No glam meals today! Lunch was a shared "Tuscan Chicken with Melted Cheese" from a Subway located in a Love's service area. (Blessedly: the price of gas is about $3.50 for "plus" here. California's $80 fill-ups are, we hope, a memory.) In another mile, we pulled into the "Welcome to Oklahoma" rest area to enjoy our lunch. Inside the beautifully appointed information center, they were showing Oklahoma, with Shirley Jones,and Gordon McRae --- and many other greats. (How many can you name?) A plus for Dora was a super-clean, two-corral dog park in the area, where she got to have a real, off-leash run and Frisbee chase-and-catch session.
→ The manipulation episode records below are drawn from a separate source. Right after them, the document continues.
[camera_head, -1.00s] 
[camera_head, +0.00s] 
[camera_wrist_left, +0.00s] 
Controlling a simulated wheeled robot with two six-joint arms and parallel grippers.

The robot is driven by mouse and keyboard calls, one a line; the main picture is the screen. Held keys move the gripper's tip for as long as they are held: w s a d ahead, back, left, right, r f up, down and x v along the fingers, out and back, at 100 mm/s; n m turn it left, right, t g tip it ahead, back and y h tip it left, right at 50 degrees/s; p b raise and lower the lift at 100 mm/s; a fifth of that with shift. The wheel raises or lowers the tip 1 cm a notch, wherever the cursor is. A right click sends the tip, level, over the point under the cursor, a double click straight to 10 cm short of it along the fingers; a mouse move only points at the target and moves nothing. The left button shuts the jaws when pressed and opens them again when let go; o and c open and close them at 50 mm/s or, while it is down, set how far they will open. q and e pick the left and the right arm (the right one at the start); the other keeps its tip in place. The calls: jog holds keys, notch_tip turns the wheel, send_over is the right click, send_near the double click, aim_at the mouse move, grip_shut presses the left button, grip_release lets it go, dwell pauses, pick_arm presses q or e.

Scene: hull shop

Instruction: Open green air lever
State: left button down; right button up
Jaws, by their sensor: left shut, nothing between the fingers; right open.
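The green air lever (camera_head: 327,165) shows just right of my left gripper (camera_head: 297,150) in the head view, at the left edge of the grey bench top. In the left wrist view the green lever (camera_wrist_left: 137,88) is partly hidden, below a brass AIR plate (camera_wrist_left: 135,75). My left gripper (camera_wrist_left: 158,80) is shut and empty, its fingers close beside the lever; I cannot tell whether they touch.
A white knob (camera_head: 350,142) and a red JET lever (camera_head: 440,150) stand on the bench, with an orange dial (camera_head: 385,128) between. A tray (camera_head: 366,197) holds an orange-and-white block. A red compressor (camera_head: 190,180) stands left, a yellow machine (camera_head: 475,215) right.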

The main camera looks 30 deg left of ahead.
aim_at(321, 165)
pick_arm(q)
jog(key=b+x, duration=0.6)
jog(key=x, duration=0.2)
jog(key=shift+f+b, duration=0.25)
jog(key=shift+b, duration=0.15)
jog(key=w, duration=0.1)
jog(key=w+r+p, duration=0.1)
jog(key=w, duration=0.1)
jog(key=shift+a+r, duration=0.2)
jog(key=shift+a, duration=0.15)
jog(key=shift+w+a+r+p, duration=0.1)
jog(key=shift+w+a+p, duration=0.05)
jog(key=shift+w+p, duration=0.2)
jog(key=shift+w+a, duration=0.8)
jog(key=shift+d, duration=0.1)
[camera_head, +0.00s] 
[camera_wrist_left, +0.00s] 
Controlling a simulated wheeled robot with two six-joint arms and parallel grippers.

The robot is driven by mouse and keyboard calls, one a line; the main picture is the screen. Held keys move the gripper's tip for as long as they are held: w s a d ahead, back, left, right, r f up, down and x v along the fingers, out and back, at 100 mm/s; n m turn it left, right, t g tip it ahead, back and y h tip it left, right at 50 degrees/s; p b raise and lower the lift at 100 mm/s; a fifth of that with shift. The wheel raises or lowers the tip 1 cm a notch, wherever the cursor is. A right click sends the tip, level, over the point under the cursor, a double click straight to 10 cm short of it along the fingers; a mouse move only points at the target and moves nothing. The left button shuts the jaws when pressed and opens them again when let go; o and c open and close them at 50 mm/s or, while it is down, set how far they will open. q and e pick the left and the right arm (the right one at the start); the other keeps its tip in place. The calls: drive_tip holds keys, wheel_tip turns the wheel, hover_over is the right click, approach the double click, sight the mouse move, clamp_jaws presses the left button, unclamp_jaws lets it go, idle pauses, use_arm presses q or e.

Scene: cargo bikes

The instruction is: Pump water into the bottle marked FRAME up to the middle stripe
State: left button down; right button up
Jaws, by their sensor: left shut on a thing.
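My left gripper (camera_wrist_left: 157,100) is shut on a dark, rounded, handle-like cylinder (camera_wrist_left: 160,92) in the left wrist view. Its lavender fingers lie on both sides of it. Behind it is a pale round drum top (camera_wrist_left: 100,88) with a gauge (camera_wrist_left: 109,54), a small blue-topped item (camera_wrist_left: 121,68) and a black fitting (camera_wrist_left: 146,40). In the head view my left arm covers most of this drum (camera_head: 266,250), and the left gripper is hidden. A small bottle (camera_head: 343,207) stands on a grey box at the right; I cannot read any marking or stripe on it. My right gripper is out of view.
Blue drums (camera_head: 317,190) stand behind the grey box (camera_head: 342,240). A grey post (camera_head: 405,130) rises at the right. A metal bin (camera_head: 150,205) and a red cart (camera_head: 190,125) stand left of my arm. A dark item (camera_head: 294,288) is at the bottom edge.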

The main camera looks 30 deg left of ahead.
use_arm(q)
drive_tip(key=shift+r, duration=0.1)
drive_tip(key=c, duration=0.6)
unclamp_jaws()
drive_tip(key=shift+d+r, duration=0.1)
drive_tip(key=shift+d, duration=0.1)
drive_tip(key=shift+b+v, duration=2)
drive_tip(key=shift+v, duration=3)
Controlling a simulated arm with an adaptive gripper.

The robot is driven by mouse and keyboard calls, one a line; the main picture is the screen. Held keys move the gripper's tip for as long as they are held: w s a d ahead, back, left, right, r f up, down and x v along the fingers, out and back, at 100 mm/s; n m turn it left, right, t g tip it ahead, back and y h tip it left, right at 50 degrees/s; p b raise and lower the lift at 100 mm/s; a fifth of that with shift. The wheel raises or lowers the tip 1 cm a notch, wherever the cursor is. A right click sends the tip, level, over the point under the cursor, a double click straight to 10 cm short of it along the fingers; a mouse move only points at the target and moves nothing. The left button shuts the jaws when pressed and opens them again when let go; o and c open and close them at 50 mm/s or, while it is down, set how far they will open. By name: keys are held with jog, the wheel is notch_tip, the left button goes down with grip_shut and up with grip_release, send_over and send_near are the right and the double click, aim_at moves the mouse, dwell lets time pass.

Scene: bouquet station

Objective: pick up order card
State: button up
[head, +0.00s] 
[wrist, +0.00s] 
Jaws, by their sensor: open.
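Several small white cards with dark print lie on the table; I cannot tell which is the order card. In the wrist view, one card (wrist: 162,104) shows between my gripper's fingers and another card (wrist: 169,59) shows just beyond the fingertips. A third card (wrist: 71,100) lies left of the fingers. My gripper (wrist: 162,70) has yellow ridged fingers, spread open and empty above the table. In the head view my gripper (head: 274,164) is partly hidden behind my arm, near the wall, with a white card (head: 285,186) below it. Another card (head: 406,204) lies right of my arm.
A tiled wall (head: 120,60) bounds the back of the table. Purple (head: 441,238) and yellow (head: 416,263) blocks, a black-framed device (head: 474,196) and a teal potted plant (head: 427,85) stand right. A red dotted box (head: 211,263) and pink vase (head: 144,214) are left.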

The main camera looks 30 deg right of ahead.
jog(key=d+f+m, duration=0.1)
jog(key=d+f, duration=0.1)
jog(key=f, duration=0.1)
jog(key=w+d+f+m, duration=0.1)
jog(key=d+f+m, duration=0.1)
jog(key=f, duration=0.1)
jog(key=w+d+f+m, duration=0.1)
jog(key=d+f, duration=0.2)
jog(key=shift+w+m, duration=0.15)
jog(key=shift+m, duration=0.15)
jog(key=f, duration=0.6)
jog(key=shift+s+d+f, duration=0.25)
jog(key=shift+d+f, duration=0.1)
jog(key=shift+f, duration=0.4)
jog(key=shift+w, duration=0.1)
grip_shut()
Another hour of driving brought us deep into Oklahoma's rolling, red rock, country, where we took an off-road break to play in Red Rock Canyon. The park's entry sign looked so much like a 1950 motel sign that we drove by it once and then almost missed it on the second pass.
The terrain had gone flat again, so it was a surprise to find ourselves entering the park via a steep, winding road The place was populated with campers and picnickers but also with climbers practicing their rappelling skills on the red cliffs -- Tom thinks red limestone. The only waterway in the canyon is a small stream, so my local geologist suggests extrusions, not erosion, caused this beautiful place to evolve.
The campers we met were universally gabby and congenial. The southern accents that started in New Mexico to my surprise, just keep on getting "more so," as we move east.
Bumper sticker update: My Obama stickers survived unscathed across Texas. Tom had threatened to save us from squadrons of vigilantes, or even the lone shooter, by covering them with an "I <3 my hoss" sticker. But I guess anyone who felt riled by the stickers saw the New Jersey license plates and figured I was a lost cause anyway.